ATLETİZMDEKİ İLK OLİMPİYAT MADALYAMIZ
O gün orada Ruhi Sarıalp’in dilediği o bronz madalya, Türkiye’nin Olimpiyat Oyunlarında atletizm dalında kazandığı ilk ve çok uzun zaman tek madalya olarak tarihe geçer. O değil de, esas, bronz madalya boynunda, bir pound belki hâlâ elinde, üçüncülük kürsüsünde aklından kim bilir neler geçer. Onun ve İngiliz arkadaşının.
Sarıalp’in pistlerle işi atlet olarak bittiğinde spor insanı olarak daha yeni başlıyodur. Sporun bilimden bağımsız yapılamayacağını söyler durur. “Spor tıp ilminin ışığı altında yapılırsa spordur, aksi halde kol ve bacak sallamaktan öteye geçemez” der. 1953 yılında, aktif sporculuğu bıraktıktan sonra Amerika Birleşik Devletleri’ne gider.

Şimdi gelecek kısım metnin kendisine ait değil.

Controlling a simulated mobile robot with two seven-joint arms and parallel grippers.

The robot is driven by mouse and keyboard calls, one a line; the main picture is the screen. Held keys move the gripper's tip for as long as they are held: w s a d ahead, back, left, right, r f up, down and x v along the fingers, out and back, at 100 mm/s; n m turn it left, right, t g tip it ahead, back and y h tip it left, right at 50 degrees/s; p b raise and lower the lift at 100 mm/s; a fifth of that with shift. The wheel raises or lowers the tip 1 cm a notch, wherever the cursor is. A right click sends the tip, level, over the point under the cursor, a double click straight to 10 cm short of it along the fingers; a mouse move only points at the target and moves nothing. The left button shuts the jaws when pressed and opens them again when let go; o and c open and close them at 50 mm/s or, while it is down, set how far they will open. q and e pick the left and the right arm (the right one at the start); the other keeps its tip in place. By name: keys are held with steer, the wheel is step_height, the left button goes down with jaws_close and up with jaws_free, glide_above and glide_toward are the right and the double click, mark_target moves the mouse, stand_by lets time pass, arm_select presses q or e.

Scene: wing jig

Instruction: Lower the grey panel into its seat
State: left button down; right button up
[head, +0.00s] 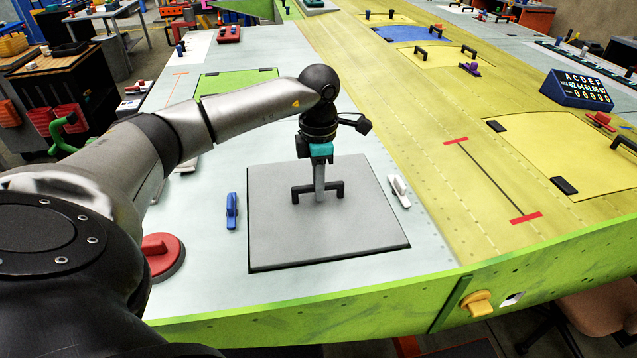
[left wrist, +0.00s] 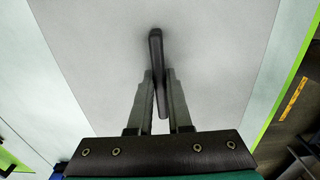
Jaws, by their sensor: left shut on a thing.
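The grey panel (head: 285,235) lies level at the seat in the pale wing skin, below my left arm. It is a square plate with a black bar handle (head: 297,192) in its middle. A thin dark line runs along its left and front edges; I cannot tell whether it is fully flush or slightly raised. My left gripper (head: 320,190) points straight down and is shut on the handle. In the left wrist view the two fingers are on either side of the handle (left wrist: 155,45), with the panel (left wrist: 90,50) beneath. The seat itself is hidden under the panel.
A blue clamp (head: 232,211) stands left of the panel and a white clamp (head: 399,190) right of it. A red round-based handle (head: 162,255) lies near my arm. A green panel (head: 238,81) is behind. A green rail (head: 370,300) edges the front.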

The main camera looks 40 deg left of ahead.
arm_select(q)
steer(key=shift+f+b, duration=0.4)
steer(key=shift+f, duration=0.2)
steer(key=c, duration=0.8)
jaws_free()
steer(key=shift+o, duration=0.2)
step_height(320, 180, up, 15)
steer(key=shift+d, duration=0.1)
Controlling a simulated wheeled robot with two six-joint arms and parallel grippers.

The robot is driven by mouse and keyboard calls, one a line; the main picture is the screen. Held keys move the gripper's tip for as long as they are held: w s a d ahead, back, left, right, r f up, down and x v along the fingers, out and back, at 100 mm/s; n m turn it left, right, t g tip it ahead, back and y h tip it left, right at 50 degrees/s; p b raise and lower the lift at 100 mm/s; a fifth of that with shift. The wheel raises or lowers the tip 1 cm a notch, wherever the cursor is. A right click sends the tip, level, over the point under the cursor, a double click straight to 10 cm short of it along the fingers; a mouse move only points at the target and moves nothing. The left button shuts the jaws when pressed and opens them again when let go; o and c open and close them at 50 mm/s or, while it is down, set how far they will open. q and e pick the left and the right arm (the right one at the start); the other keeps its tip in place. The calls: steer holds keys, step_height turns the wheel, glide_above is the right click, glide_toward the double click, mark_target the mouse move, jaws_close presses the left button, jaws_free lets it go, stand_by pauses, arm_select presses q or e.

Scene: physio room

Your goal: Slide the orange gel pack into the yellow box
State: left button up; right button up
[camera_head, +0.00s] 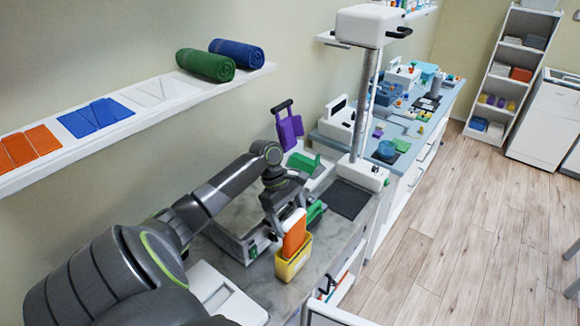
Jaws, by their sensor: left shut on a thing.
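The orange gel pack (293,237) stands roughly upright, with a white part showing at its top. Its lower end is at the mouth of the yellow box (292,266), which stands on the grey counter. How deep the pack sits inside is hard to tell. My left gripper (284,214) reaches in from the left and is shut on the orange gel pack near its top; the fingertips are partly hidden. My right gripper is not in view.
A green object (315,213) stands just behind the yellow box. A white column device (361,172) stands to the right, by a dark mat (347,199). A wall shelf (150,112) with coloured packs and rolled towels runs above my arm.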

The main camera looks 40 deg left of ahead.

Spor eğitimi alır. Türkiye’ye döndüğünde İTÜ Yüksek Denizcilik Okulu’nda beden eğitimi dersleri verir. Denize tutkunudur. Kaptanlık yapacak, dersler verecek, kitaplar yazacak kadar. Bi de mitolojiye. Öyle böyle değil. Zaten Bergama’da arkeolojik kazıları izlerken rahatsızlanır. 3 Mart 2011’de hayatını kaybeder. Herkesin yaşadığından başka yaşayabilen adam.
İSMİ PEK ÇOK YERDE YAŞIYOR
İsmi pek çok yerde yaşıyor. Büyükçekmece Ruhi Sarıalp Spor Lises'inde mesela. İTÜ Denizcilik Fakültesi’ndeki Ruhi Sarıalp Spor Salonu'nda. Fenerbahçe Dereağzı Lefter Küçükandonyadis Tesislerindeki atletizm pistinde ve Fenerbahçe Atletizm Şubesi’nin hemen yanına yapılan rölyefinde.
On beş aralık Ruhi Sarıalp’in doğum günü. Sporumuzdaki bu itiş kakışın arasında elbet böyle bir sporcuyu anacağız. Onun gibileri çok daha arayacağız. Pound filan bulamayız da gözümüzü kapatıp bir dilek tutacağız. Ruhu şad olsun.